REQUIREMENTS >> Restate word for word the lines of the records below, starting at the line that contains "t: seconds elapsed" and ending at the line that contains "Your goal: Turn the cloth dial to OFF", with both of those lines included and nothing else.

RECORDS SHOWN >>
## START

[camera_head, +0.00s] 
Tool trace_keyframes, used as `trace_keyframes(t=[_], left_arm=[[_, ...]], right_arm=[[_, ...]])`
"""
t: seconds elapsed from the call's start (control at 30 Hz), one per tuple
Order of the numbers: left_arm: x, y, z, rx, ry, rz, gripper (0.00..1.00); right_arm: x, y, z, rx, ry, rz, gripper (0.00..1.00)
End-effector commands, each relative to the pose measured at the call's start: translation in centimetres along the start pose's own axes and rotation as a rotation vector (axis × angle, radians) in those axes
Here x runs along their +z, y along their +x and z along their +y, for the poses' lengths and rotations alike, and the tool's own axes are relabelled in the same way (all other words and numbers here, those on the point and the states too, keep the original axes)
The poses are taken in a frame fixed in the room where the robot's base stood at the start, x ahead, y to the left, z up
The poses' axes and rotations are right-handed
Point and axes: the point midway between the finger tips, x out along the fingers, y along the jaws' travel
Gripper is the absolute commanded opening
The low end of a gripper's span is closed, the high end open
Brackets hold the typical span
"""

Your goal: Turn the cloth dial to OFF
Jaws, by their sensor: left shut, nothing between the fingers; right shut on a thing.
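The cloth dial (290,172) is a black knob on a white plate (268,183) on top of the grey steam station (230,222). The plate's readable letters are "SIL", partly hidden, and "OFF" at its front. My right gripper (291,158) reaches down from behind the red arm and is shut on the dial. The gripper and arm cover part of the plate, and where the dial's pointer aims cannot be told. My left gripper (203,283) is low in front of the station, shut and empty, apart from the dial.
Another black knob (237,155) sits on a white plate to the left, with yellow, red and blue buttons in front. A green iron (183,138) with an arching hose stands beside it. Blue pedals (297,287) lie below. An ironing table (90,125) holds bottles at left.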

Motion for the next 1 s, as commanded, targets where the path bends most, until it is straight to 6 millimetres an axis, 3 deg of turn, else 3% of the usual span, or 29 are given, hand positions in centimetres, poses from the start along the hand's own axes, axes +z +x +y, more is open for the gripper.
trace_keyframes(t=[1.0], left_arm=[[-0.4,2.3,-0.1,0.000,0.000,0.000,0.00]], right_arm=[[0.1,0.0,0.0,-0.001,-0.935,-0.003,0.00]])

## END
## START

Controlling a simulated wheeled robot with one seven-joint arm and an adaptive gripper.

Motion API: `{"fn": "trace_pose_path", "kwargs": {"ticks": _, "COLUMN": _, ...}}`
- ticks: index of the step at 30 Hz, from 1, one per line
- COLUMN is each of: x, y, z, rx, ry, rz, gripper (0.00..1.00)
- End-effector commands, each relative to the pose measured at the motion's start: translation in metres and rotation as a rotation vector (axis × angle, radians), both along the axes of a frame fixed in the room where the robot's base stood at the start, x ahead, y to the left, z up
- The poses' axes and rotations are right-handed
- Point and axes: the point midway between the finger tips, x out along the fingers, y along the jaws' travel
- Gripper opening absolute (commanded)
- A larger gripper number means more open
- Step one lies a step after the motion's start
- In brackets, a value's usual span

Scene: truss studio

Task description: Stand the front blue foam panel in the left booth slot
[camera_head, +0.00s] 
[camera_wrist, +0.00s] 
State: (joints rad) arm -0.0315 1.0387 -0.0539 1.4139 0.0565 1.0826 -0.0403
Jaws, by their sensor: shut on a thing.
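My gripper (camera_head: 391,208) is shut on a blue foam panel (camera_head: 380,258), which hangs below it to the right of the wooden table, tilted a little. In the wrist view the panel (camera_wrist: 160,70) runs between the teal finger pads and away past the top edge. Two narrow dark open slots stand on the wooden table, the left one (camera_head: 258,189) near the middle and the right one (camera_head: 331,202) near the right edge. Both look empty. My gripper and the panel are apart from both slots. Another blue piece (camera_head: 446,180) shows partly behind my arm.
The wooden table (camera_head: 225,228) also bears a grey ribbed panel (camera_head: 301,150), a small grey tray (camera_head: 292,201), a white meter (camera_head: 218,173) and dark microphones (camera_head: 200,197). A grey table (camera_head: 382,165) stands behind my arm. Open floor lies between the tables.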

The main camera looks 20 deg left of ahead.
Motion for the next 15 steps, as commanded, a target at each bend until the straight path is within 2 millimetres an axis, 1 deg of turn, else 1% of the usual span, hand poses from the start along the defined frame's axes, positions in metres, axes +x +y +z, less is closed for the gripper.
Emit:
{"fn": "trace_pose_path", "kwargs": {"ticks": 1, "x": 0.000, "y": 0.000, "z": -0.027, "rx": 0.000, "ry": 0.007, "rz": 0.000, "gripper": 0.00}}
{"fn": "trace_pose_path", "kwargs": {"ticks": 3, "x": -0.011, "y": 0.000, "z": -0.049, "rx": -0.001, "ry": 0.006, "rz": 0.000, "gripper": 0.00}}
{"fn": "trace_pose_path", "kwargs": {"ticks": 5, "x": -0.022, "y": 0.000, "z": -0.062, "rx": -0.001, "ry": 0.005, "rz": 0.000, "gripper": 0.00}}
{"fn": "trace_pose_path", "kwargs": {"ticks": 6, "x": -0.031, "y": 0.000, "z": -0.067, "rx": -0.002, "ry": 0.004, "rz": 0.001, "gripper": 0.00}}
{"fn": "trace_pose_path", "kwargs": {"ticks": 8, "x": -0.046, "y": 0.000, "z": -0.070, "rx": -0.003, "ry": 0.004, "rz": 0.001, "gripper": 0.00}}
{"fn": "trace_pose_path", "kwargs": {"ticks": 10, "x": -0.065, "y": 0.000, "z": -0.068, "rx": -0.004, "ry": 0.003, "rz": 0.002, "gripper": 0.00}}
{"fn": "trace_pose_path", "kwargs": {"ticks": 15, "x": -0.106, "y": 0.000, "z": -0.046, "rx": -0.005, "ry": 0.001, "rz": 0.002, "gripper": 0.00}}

## END
## START

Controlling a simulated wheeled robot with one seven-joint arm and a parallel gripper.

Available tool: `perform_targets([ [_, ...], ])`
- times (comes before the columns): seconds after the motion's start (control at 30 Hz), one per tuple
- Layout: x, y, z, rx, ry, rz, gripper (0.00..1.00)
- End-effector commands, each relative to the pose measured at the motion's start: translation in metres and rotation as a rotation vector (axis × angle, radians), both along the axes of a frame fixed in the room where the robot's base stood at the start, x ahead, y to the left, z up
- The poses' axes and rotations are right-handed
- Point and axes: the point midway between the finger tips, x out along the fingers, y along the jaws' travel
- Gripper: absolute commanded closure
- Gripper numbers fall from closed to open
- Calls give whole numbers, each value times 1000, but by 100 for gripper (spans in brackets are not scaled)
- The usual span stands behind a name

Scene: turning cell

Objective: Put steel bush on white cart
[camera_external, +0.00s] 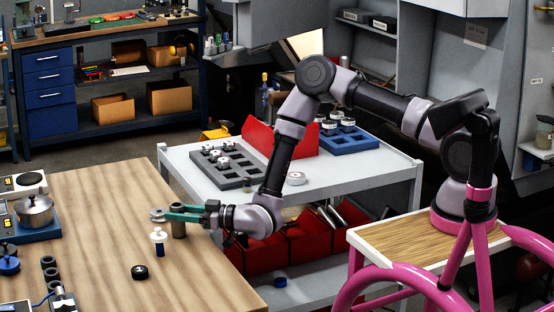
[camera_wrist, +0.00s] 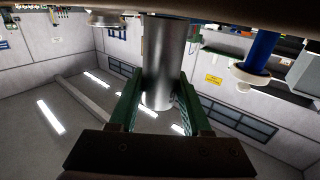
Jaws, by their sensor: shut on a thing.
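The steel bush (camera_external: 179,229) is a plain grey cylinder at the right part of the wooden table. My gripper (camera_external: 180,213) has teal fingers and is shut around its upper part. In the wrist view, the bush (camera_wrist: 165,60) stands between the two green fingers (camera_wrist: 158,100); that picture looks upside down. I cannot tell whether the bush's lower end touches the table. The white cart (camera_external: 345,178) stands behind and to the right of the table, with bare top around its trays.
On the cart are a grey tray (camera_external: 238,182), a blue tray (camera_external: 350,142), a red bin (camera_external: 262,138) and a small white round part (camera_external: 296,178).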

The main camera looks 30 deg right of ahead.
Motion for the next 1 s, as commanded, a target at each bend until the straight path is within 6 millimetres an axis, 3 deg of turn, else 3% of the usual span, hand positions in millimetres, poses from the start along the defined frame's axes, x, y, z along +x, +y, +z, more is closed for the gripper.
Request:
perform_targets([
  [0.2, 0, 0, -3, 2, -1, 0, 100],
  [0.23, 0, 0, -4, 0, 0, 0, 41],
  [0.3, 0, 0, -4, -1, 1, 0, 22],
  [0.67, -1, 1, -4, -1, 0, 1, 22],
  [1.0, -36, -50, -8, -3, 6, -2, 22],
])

## END

FINAL RESULT >>
t: seconds elapsed from the call's start (control at 30 Hz), one per tuple
Order of the numbers: left_arm: x, y, z, rx, ry, rz, gripper (0.00..1.00); right_arm: x, y, z, rx, ry, rz, gripper (0.00..1.00)
End-effector commands, each relative to the pose measured at the call's start: translation in centimetres along the start pose's own axes and rotation as a rotation vector (axis × angle, radians) in those axes
Here x runs along their +z, y along their +x and z along their +y, for the poses' lengths and rotations alike, and the tool's own axes are relabelled in the same way (all other words and numbers here, those on the point and the states too, keep the original axes)
The poses are taken in a frame fixed in the room where the robot's base stood at the start, x ahead, y to the left, z up
The poses' axes and rotations are right-handed
Point and axes: the point midway between the finger tips, x out along the fingers, y along the jaws' travel
Gripper is the absolute commanded opening
The low end of a gripper's span is closed, the high end open
Brackets hold the typical span
"""

Your goal: Turn the cloth dial to OFF

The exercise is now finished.